Il m’est arrivé très peu de fois en
France de commencer une phrase sans le « bonjour » et je m’en suis
mordu les doigts à chaque fois ! Il s’agissait à chaque fois d’une
situation d’urgence, pas une urgence vitale, mais une urgence du style
« je vois le bus qui s’approche et si je ne me dépêche pas je vais le
rater » ou « tiens je vois mes enfants qui sont un peu plus loin dans
le magasin commencer à mettre le bazar dans le rayon, il faut que j’aille les
arrêter », ce genre d’urgence. Et quasiment à chaque fois on m’a répondu
froidement voire, on m’a toisée en disant « bonjour » et en attendant
que je réponde, avant de daigner répondre à ma question !
Malgré tout j’aime les rôles de cordialité
et de clarification joués par ce mot. En effet c’est d’abord un signe de
cordialité, cela signifie
« j’arrive dans votre espace et je vous demande l’autorisation de vous
déranger ». Dans ce sens il est enseigné très tôt aux enfants et
permet vraiment de les inscrire dans les échanges sociaux.
Il permet aussi de jauger
l’interlocuteur et de clarifier
l’ambiance de l’échange. En effet, selon le ton sur lequel l’autre personne
vous répond, vous savez à qui vous avez affaire et à quoi vous en tenir. Un
bonjour sec vous met tout de suite dans l’ambiance, vous savez que la personne
en face vous en veut personnellement ou du moins est de mauvaise humeur. Vous
pouvez alors abréger l’échange, ou adapter votre ton. C’est particulièrement
utile dans les administrations : quand vous arrivez devant un guichet, en
fonction de la tonalité de la réponse à votre bonjour, vous savez à quoi vous
attendre !
Il
y a pourtant pire que ne pas dire bonjour : c’est ne pas recevoir de
réponse à son bonjour ! Cela arrive quelque fois quand on
arrive dans un groupe, par exemple
dans une salle d’attente. Quelque fois vous dites bonjour et personne ne
répond. En général cela est dû à un effet de groupe en négatif : personne ne se sent responsable de retourner
votre bonjour. C’est agaçant mais pas très grave.

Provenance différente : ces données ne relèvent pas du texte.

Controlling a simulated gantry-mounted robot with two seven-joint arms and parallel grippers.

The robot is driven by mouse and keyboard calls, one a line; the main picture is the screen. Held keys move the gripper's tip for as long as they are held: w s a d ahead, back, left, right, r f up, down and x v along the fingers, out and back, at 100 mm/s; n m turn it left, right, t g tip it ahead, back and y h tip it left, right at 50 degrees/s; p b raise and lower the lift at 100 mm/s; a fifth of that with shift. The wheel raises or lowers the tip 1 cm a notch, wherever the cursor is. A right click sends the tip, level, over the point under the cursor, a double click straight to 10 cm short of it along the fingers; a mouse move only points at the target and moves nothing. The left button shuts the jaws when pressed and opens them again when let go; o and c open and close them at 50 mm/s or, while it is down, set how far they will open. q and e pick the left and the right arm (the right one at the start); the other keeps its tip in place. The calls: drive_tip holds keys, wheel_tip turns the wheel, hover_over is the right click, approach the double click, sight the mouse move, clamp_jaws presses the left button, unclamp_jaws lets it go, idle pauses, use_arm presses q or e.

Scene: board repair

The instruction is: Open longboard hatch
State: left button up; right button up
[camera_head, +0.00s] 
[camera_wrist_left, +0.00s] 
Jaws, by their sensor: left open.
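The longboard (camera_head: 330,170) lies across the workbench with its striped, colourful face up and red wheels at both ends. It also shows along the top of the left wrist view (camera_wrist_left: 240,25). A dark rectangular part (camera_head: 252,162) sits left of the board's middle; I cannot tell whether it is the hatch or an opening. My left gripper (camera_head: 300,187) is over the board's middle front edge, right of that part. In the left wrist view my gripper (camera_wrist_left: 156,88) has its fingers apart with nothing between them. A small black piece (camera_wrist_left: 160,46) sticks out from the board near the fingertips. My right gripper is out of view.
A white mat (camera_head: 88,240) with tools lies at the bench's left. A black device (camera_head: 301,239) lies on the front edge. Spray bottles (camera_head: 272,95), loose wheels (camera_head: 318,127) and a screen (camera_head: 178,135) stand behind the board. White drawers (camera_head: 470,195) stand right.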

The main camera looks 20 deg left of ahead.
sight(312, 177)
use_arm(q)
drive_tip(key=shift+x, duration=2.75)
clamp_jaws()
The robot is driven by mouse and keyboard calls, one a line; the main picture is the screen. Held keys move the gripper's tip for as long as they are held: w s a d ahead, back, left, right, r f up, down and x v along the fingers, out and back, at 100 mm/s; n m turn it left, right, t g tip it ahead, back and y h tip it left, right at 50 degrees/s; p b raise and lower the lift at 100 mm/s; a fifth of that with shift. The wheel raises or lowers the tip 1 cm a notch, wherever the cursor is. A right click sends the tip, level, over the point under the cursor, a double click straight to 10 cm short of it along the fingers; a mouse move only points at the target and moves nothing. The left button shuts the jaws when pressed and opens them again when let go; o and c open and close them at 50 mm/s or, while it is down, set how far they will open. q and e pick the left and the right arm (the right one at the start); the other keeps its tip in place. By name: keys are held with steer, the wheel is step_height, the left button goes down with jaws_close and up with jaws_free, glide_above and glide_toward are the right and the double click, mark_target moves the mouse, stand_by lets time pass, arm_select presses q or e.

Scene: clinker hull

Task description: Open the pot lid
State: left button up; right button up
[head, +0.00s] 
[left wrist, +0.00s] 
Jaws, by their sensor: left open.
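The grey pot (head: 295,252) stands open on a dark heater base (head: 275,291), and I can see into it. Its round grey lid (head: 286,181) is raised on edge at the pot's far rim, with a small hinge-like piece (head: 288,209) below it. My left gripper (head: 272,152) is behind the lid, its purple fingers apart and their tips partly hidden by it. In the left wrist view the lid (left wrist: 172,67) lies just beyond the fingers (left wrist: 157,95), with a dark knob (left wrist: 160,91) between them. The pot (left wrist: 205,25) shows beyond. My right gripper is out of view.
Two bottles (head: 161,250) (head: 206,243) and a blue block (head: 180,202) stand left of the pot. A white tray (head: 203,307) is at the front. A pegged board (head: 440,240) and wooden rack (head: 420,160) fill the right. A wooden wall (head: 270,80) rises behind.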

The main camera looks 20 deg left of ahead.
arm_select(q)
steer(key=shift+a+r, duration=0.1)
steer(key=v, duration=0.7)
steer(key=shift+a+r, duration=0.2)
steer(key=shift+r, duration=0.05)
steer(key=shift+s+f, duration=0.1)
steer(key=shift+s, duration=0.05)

Par contre quand vous dites
bonjour et l’interlocuteur ne répond pas, en attendant que vous exprimiez votre
« requête », c’est qu’il instaure un bras de fer en vous signifiant clairement que vous avez besoin de
lui. Cela arrive quelquefois dans les administrations. Je me souviens d’une
secrétaire dans un centre d’activité extrascolaire d’un de mes enfants qui ne
daignait jamais répondre à mes bonjours. Là pour le coup, c’était vraiment énervant !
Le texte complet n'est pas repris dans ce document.